Thirteen years before he took office as president of the United States, James Abram Garfield predicted the extinction of the American Indian.
“The race of the red men will… before many generations be remembered only as a strange, weird, dreamlike specter, which once passed before the eyes of men, but had departed forever,” he said in 1868 when, as a member of the U.S. House of Representatives, he proposed a bill that would transfer Indian Affairs from the Interior Department to the War Department.
The Indians had unpronounceable names, crude clothing and habits of “roaming,” Garfield said. He called it a “mockery… for the representatives of the great Government of the United States to sit down in a wigwam and make treaties with a lot of painted and half naked savages.”
[…]
Garfield spoke despairingly about the future of the Indians, believing nothing could be done to stop “the passage of that sad race down to the oblivion to which a larger part of them seem to be so certainly tending.” Perhaps, he concluded, it was best to let the Indians slip into extinction “as quietly and humanely as possible.”
Marcus Ranum says
departed forever
Not “killed off” -- just, you know, passive-voiced to death by the inexorable passive-voices of history.
Caine says
I expect he really thought that would happen, “oh, they’re savages, they won’t make it, they’ll see that, just lay down and die.”
Rob says
It was the same all over the colonised world….
http://www.teara.govt.nz/en/european-ideas-about-maori/page-4
Caine says
Yes, it often was.
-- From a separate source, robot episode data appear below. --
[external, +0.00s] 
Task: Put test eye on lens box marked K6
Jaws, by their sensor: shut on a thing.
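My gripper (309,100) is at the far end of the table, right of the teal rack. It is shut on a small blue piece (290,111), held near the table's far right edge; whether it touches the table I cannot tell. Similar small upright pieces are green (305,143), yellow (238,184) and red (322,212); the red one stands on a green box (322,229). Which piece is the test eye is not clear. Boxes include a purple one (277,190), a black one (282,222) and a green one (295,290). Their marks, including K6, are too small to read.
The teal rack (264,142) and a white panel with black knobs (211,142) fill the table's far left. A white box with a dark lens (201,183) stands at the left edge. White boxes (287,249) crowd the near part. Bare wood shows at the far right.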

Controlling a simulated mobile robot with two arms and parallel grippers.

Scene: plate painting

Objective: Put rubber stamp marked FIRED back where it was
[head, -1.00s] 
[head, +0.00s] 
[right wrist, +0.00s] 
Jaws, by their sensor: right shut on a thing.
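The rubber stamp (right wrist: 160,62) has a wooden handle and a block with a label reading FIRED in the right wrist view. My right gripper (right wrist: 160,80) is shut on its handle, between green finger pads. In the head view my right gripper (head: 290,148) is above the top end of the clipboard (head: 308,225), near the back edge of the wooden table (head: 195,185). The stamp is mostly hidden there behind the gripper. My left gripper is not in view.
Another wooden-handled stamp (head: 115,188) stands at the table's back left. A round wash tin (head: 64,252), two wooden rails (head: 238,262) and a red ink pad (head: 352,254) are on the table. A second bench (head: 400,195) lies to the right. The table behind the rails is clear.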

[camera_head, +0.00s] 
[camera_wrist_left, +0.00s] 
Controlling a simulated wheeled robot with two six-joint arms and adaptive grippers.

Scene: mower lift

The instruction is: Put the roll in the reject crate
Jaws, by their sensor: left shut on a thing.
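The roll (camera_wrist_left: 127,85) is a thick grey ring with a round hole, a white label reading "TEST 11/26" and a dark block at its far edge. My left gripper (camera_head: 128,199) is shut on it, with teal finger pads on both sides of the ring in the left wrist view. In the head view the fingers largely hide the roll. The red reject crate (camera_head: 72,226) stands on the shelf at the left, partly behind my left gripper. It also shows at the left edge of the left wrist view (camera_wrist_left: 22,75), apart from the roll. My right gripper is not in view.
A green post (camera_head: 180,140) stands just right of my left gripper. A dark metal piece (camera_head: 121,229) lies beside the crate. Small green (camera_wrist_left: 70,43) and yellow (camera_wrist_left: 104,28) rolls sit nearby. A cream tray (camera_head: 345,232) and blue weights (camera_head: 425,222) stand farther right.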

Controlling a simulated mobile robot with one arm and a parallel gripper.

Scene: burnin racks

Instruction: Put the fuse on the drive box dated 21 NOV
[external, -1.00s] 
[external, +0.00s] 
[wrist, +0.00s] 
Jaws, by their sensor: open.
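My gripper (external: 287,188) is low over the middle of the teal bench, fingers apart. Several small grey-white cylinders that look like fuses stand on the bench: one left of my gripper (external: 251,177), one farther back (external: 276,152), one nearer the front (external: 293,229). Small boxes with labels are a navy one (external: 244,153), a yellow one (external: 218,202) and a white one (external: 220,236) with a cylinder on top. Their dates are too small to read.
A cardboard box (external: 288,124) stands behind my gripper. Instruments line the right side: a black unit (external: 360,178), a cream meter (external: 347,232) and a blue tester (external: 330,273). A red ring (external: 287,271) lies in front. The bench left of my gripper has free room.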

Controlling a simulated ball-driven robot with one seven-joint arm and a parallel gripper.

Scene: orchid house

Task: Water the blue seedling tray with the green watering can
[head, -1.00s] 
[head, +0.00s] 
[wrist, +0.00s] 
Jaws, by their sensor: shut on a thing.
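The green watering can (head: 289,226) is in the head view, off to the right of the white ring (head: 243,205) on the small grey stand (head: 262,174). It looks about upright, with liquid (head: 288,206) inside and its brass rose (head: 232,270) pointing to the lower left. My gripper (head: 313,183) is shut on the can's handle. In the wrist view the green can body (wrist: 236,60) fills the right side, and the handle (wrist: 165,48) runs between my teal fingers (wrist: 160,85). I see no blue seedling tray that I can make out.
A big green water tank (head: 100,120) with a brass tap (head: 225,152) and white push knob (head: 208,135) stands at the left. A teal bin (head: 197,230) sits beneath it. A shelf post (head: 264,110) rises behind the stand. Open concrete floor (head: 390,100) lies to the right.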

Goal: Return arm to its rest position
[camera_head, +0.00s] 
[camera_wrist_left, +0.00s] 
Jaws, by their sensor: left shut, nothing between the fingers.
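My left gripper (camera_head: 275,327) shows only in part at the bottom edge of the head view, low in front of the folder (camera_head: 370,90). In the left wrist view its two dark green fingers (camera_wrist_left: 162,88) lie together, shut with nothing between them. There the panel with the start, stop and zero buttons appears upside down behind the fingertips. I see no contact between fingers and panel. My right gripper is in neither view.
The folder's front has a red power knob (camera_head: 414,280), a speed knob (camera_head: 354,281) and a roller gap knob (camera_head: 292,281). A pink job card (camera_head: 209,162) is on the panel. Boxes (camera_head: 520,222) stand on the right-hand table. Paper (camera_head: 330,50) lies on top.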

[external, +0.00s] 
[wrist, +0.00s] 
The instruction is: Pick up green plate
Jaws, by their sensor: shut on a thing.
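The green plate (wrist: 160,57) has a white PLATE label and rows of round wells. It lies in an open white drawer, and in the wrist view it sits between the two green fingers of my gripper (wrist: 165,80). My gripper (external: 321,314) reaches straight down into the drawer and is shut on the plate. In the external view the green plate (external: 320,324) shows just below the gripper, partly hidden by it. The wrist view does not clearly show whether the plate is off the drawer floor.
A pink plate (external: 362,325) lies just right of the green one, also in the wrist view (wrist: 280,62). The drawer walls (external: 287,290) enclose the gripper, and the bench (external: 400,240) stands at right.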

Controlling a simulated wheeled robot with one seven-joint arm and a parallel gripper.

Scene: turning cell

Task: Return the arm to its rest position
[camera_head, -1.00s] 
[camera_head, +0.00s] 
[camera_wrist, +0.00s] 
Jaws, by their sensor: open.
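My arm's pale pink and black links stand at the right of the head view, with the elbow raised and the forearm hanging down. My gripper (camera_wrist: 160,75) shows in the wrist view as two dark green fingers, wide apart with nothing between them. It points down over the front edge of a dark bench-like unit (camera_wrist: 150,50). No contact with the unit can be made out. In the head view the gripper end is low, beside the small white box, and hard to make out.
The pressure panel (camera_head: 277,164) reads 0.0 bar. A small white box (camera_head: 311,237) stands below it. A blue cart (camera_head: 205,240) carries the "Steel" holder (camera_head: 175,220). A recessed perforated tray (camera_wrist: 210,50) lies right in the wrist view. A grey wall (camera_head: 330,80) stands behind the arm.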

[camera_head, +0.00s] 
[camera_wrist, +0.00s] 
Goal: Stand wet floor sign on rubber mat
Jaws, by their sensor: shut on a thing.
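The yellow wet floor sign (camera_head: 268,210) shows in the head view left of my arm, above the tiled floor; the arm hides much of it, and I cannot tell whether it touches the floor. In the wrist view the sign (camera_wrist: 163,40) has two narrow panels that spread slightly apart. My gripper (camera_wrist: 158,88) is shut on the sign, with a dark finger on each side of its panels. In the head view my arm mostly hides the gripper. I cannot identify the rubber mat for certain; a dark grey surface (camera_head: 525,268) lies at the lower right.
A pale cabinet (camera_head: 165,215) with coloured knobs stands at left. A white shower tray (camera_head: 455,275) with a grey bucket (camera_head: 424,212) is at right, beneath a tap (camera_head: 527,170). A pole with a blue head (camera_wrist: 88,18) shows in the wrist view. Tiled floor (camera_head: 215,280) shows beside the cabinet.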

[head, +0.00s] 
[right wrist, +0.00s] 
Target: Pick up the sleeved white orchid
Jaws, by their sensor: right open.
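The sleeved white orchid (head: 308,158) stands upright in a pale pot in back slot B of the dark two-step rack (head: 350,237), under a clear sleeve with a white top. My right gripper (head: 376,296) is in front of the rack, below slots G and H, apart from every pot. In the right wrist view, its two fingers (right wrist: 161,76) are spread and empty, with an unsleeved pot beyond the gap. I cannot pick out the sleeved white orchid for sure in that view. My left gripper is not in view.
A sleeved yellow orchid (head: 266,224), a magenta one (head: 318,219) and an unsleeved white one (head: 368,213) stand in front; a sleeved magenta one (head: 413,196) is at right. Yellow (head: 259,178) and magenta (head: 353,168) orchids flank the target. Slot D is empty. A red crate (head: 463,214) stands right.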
This particular series is focused on U.S. presidents and the genocide of Indian nations as a run up to the current elections.
Rob says
Ah, hadn’t caught up with that in my brief flit by. I wasn’t meaning to diminish the point, rather amplify it. I suspect the same thinking still persists in some quarters.
Caine says
Rob:
Oh, you did. Colonialism has wreaked havoc around the world, and plenty of people are very upset at not being able to approach life in a colonial mindset anymore.